Years ago, a senior European diplomat gave me his theory on why you eat better in France and Spain. In Britain, he said, food has become part of the class system. Workers eat in a different style from their bosses. In France and Spain, they don’t.
In Galicia, northern Spain, for the new year, I thought of this. The humblest street cafe can be relied on to rustle up great plates of fresh seafood, perfectly cooked with sauces of garlic or pimento, and a glass of local white wine. The regional speciality, octopus, is served everywhere, always on a small wooden plate.
They are also served in the Parador hotel in the small fishing town of Cambados. Paradors are a chain of state-owned hotels – the Spanish do not have the ideological horror of the state that’s sadly so prevalent in Britain.
This means they can consciously set out to benefit the local economy, by specialising in local food and wine. The Parador Costa da Morte, for example, opened on Galicia’s west coast in 2021, just outside the fishing village of Muxía, part of the plan to revive the local economy after the disastrous 2002 Prestige oil spill.
Paradors are often found in splendid old buildings. In Cambados, a big 17th-century house belonging to a wealthy family was gifted to the town in the 1960s by two sisters who were the last of the family, and the town sold it to the Parador group. But the building had structural problems, and so it was torn down and rebuilt exactly like the original.
In Cambados, the central square has a 15th-century church and a 16th-century palace, and the seafront is dotted with pools and islands and inlets and vast rock pools. It’s a lovely place. In winter it’s untouched by the modern world, but in the height of summer (so I was told) it’s heaving with tourists. General de Gaulle stayed in the Parador in 1970, five months before his death, when he visited the cathedral in nearby Santiago. De Gaulle was a foodie, too.

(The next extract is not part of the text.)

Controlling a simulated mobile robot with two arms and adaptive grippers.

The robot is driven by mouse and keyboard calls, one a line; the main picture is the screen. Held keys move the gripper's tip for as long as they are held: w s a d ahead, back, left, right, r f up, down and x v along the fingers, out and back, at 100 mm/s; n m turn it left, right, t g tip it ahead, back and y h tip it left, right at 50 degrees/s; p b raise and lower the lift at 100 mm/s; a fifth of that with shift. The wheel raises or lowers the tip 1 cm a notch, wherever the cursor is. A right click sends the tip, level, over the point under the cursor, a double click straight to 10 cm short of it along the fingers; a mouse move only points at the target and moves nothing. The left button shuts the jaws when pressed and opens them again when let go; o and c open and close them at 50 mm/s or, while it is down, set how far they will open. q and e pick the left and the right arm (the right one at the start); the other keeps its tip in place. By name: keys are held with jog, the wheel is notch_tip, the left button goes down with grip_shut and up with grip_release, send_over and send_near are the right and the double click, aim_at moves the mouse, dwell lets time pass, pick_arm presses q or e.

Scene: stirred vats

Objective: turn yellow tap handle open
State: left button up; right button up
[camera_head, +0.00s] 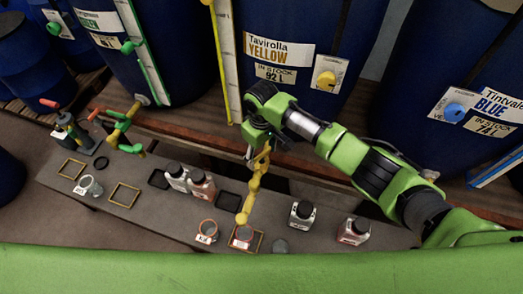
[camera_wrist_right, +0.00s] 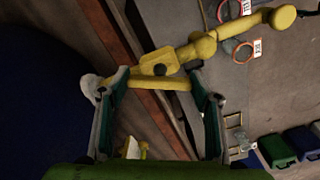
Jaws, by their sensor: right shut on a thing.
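The yellow tap (camera_head: 254,180) comes out from the foot of the blue vat labelled Tavirolla Yellow (camera_head: 300,80) and reaches over the bench. My right gripper (camera_head: 255,148) is at the vat end of this tap. In the right wrist view, the yellow tap handle (camera_wrist_right: 160,83) is a bar lying across between the two fingers of my right gripper (camera_wrist_right: 161,92), which are shut on its ends. The tap's yellow spout (camera_wrist_right: 255,24) runs off to the upper right. In the head view my gripper partly hides the handle. My left gripper is not in view.
A jar with an orange rim (camera_head: 242,238) stands in a frame near the spout's end. Another jar (camera_head: 207,232) is beside it. Several bottles and frames stand on the grey bench (camera_head: 150,208). A green tap (camera_head: 120,128) is at left, and a blue-labelled vat (camera_head: 440,60) at right.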

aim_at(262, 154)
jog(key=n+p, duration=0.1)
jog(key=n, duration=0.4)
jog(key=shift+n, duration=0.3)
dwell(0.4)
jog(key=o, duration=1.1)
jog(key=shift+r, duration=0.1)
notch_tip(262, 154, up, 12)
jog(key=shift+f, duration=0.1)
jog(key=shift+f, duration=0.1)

So New Year’s Eve dinner promised to be a gastronomic treat. The five-course meal, served with no stateliness by men and women who were happy to share a joke with the diners as they worked, began with half a lobster, accompanied by a glass of the local Albariño.
Then came the main event – a thick and tender steak, medium rare, just as pink inside as it should be and no more. There are not many restaurants that can cook steak for 120 diners and get each order exactly right. Locally, they only make white wine, so the steak came with a strong, smooth Ribera del Duero from faraway Castile.
The Spanish eat late. By the time the dessert arrived it was perilously close to midnight. Little packs on each chair turned out to contain pointy paper hats and small plastic horns, and the television in the corner offered two excitable presenters. Sadly, neither of them was the famous Cristina Pedroche, whose choice of gown for New Year’s Eve is the subject of weeks of speculation in the Spanish press. It’s generally quite a revealing gown, and on the night it was considered a bit too risqué for the respectable middle-aged clientele. The management had chosen an alternative channel.
At midnight, instead of singing Auld Lang Syne, you eat grapes as the 12 bongs ring out from the Puerta del Sol in Madrid. Everyone has a bunch of 12 grapes. You eat one with each of the bongs, one for each of the coming 12 months. The Puerta del Sol seemed to go faster than Big Ben; I got left behind at bong five.
Midnight done, we all went off to dance.
Staggering out in the small hours, determined never to eat another thing in our lives, we found a series of small bars, all full of folk drinking wine or beer. We stopped for coffee in one at random and heard ourselves ordering plates of octopus and other seafood. You can eat well in Galicia.